A direção musical deste regresso a “Falstaff” é de Antonio Pirolli, à frente da Orquestra Sinfónica Portuguesa e do Coro do Teatro Nacional de São Carlos, que tem em Giampaolo Vessella o maestro titular.
O elenco é constituído por Pietro Spagnoli, no papel de Sir John Falstaff, Dora Rodrigues, André Baleiro, Rita Marques, Maria Luísa de Freitas, Cátia Moreso, Michele Angelini, Marco Alves dos Santos, Leonel Pinheiro e Miguel Ángel Zapater.
A estreia de “Falstaff”, no sábado, acontece às 20:00, à semelhança das récitas nos dias 13, 15 e 17 de maio.

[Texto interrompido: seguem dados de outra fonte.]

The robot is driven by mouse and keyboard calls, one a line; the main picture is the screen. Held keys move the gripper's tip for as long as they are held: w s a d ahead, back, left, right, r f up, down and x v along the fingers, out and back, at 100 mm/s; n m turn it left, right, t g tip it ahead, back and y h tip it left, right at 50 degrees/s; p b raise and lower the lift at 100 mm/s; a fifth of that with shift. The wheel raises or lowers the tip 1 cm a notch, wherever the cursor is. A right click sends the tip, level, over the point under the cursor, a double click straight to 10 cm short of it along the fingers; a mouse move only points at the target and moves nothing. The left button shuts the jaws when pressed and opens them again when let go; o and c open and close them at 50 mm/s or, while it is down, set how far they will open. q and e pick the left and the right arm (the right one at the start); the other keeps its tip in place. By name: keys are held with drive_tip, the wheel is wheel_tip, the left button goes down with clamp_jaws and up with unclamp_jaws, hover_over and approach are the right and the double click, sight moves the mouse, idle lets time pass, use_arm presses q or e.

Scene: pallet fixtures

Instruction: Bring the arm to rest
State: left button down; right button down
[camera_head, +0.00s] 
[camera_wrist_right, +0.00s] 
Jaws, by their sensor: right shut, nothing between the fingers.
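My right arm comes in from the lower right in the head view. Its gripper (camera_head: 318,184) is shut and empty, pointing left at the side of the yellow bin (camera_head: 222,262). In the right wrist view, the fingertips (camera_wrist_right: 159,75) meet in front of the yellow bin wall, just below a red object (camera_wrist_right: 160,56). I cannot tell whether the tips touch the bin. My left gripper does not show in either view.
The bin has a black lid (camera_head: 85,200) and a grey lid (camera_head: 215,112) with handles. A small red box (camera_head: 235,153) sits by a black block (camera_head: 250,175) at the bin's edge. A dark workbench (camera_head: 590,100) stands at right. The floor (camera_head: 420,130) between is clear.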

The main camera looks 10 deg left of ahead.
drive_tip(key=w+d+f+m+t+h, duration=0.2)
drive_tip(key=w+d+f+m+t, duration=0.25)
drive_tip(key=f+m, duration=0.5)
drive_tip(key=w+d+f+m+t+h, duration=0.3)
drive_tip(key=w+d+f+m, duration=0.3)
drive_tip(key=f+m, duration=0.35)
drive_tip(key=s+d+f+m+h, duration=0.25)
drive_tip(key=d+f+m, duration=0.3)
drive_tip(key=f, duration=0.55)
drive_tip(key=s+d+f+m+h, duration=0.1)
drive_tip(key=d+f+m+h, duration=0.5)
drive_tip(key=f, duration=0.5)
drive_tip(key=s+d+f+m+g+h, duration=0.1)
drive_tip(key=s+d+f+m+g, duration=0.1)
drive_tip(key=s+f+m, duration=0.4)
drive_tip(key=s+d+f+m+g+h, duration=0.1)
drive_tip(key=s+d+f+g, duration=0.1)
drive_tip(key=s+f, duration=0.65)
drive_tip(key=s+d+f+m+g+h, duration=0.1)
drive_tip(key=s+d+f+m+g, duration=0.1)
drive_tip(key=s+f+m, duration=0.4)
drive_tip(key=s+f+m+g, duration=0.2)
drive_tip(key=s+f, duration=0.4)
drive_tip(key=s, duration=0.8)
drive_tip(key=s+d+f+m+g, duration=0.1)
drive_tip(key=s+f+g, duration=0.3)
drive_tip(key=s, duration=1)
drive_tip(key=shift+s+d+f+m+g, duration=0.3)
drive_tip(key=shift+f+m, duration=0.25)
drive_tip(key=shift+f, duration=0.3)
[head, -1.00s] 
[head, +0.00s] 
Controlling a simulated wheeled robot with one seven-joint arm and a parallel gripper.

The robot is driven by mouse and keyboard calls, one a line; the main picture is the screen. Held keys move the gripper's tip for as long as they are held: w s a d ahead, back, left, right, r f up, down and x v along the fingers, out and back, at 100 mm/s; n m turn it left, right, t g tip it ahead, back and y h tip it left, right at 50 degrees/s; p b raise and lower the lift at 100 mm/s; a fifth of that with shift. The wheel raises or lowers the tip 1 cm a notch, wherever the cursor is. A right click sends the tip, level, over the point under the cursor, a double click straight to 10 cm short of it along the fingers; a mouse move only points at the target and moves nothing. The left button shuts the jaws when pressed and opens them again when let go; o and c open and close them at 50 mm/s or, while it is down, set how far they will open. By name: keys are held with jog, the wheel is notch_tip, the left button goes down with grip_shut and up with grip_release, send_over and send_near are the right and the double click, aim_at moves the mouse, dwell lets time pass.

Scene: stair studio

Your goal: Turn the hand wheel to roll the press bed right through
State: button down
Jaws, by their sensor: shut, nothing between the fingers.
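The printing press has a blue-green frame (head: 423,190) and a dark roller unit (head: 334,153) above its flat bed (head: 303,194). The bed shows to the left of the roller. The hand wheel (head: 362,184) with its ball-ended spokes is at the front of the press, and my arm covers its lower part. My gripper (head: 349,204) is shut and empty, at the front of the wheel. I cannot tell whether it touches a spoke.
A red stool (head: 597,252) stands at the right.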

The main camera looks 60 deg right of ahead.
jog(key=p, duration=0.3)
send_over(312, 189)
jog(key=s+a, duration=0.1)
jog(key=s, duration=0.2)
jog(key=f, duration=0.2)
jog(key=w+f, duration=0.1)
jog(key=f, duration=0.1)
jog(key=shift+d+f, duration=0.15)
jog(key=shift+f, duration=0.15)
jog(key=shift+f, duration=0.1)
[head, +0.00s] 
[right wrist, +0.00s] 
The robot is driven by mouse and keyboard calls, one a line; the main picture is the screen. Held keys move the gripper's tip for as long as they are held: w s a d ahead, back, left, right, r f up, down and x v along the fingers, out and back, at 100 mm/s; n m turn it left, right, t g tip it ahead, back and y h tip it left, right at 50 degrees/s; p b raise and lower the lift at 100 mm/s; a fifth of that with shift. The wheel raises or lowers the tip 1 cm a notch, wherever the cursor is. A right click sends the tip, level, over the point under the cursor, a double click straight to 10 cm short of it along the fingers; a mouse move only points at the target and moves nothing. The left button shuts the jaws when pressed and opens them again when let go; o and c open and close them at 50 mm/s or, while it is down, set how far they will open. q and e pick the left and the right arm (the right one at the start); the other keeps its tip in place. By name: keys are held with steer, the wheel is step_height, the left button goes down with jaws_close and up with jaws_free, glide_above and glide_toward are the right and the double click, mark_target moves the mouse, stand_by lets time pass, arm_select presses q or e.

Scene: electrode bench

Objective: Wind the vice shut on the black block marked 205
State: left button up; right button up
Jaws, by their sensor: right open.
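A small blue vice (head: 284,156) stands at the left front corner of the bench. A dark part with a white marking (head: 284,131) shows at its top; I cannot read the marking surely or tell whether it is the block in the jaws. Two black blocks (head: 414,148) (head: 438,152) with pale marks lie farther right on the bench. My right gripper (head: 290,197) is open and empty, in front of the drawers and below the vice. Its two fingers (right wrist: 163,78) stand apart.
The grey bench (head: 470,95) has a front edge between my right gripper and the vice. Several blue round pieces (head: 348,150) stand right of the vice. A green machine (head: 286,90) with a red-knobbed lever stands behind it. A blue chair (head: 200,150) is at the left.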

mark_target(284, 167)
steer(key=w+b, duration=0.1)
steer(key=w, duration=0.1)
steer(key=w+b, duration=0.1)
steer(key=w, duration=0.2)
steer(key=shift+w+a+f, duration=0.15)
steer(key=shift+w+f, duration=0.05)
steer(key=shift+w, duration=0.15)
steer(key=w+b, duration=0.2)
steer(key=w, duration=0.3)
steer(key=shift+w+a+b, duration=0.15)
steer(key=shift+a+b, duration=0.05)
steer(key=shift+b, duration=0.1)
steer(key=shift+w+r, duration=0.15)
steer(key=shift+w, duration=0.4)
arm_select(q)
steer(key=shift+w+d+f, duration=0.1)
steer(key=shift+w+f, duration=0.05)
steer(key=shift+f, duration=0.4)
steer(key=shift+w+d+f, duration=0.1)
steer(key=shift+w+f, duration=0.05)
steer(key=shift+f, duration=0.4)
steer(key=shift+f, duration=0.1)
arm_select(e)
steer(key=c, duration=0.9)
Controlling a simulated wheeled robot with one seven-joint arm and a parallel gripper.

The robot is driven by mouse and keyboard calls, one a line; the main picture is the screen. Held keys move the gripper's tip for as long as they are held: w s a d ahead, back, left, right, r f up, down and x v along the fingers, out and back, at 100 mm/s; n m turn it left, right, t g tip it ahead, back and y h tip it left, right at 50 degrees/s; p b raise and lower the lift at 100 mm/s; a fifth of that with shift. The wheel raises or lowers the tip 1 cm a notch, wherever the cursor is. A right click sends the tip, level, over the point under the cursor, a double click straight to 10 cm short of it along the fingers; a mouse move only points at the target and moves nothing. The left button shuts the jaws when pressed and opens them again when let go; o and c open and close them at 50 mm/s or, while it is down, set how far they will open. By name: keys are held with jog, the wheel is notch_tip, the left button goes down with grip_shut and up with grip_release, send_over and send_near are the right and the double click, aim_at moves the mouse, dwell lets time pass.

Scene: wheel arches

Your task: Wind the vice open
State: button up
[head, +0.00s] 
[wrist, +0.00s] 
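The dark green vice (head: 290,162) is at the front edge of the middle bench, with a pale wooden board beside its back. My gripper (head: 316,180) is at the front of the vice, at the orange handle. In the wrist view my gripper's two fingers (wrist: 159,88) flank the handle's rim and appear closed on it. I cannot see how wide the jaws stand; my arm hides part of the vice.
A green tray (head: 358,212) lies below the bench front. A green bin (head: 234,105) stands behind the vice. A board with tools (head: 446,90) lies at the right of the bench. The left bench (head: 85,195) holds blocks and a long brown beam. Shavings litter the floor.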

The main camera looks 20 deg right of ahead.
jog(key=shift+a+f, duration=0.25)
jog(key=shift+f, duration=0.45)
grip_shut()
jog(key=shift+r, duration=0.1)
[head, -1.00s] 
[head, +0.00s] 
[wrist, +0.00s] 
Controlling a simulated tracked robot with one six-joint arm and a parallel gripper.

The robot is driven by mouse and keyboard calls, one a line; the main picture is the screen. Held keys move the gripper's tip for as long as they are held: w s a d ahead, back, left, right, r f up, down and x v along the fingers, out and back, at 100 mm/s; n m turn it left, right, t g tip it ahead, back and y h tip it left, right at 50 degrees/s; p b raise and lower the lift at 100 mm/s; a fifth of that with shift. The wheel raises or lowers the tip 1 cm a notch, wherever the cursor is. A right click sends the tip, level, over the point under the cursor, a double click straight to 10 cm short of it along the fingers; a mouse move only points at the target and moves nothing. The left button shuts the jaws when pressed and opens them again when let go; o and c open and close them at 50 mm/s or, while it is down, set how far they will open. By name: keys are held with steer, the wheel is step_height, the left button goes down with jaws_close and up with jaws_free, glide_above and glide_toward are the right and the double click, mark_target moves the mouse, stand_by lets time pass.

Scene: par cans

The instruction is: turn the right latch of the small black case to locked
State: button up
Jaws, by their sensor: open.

No dia 19, o espetáculo tem início marcado para as 16:00.
As récitas são precedidas, 30 minutos antes, por uma palestra pela musicóloga Luísa Cymbron, no salão nobre o teatro, numa sessão de “Breves palavras” sobre o compositor, a música, a ópera e o seu contexto de criação.
As notas de programa resultam de uma parceria entre o Teatro Nacional de S. Carlos e o Departamento de Ciências Musicais da Faculdade de Ciências Sociais e Humanas, da Universidade Nova de Lisboa, “que compreende a produção de textos científicos e académicos para enquadramento da temporada lírica, e que será em breve alargada a outras áreas.”
O Teatro Nacional de São Carlos encerrerá para obras, a decorrerem no âmbito do Plano de Recuperação e Resiliência, depois de terminado o Festival ao Largo.